Today, Jubilee Australia Research Centre has responded to the federal government’s Critical Minerals Strategy 2023 – 2030. Critical minerals include resources used for the production of renewable energy technologies – such as solar panels or batteries, rendering it an important policy area in the energy and economic transition from fossil fuels.
“The government strategy rightly discusses the market advantages of Australia being perceived as an ethical supplier of transition minerals. However, it falls far short of putting this in practice” noted Dr. Luke Fletcher, Executive Director and lead author of the recent Greenlight or Gaslight report examining Australia’s critical minerals policy.
“On the positive side, we see government acknowledging the importance of investing in a circular economy. We agree that battery recycling and other re-use of transition minerals is economic and environmental common sense – and we would like to see Australia be a leading innovator in this field.
“However, it is alarming that the government has lifted its demand projections from industry itself. It is clear the fossil fuel-based economy is being surpassed and that transition minerals have an important role to play in our future. However, we’re sceptical that flooding the market is the right approach environmentally, socially, or economically. These flawed assumptions are the heart of the problem.” The issue of demand projections is also discussed in Greenlight or Gaslight.

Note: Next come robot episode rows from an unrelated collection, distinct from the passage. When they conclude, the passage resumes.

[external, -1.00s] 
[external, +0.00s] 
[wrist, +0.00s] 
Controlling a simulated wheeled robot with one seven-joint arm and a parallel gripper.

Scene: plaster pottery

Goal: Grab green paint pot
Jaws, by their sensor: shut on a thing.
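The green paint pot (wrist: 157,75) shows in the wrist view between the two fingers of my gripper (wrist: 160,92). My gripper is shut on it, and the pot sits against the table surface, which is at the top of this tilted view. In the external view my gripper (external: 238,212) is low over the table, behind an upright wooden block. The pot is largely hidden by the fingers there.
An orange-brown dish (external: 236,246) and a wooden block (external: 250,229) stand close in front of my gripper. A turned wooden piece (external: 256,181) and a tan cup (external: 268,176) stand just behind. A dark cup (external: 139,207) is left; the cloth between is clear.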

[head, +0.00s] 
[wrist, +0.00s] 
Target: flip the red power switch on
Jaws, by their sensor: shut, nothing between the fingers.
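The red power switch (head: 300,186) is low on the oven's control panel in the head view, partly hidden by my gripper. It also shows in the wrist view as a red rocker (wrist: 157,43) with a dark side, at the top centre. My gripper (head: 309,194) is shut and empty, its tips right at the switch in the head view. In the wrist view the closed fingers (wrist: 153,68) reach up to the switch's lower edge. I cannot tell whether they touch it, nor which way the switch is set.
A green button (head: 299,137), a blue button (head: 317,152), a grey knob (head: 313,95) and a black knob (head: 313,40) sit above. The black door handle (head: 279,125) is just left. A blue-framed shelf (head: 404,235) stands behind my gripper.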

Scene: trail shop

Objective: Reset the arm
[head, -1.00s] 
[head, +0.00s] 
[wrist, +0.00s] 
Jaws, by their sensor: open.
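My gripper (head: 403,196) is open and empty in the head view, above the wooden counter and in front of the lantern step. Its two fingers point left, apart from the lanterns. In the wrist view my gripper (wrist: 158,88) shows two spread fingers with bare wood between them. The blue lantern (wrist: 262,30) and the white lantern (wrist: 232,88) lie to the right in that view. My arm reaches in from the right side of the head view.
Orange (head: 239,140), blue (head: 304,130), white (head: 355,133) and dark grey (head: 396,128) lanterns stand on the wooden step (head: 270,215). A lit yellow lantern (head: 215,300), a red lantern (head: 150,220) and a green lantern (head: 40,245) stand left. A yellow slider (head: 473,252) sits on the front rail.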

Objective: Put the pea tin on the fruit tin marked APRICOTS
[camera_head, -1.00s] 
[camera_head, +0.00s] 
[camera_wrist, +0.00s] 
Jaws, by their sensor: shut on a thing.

“Fundamental to building a strong Critical Minerals Strategy is ensuring that it’s evidence-led and not based on problematic demand projections.
“The Critical Minerals Strategy references plans to facilitate ‘fast and efficient approvals for strategically significant minerals.’ We are worried this signals that government may be willing to cut corners on vital issues such as biodiversity protections” said Dr. Fletcher. “It is also disappointing to see Australia’s business and human rights governance unmentioned in the strategy.”
Although the strategy discusses engagement with First Nations’ peoples, its approach fails to align with the right to Free, Prior and Informed Consent as outlined in international law on Indigenous Peoples’ rights.
On mining law, while the strategy indicates the importance of working with states and territories, it fails to tackle head on the need for state and territory reforms. “Reforming state laws on mining must be a central pillar of any significant improvement in this policy space” said Dr. Fletcher.
Australia’s effort to influence international energy diplomacy on critical minerals is discussed in the strategy but it is silent on how this will relate to international biodiversity and climate frameworks.
“The energy transition could present a large economic opportunity for Australia,” said Dr. Fletcher “however, extracting transition minerals will cause significant social and environmental damage if we do not manage it correctly.”
“The climate crisis requires urgent solutions, but we risk replicating the mistakes made with fossil fuel extraction unless we implement smarter regulations.”
“We can’t solve one crisis by creating another” said Dr. Fletcher.
Jubilee Australia Research Centre will continue to advocate for evidence-based policy and improvements across Australia’s transition minerals policy landscape.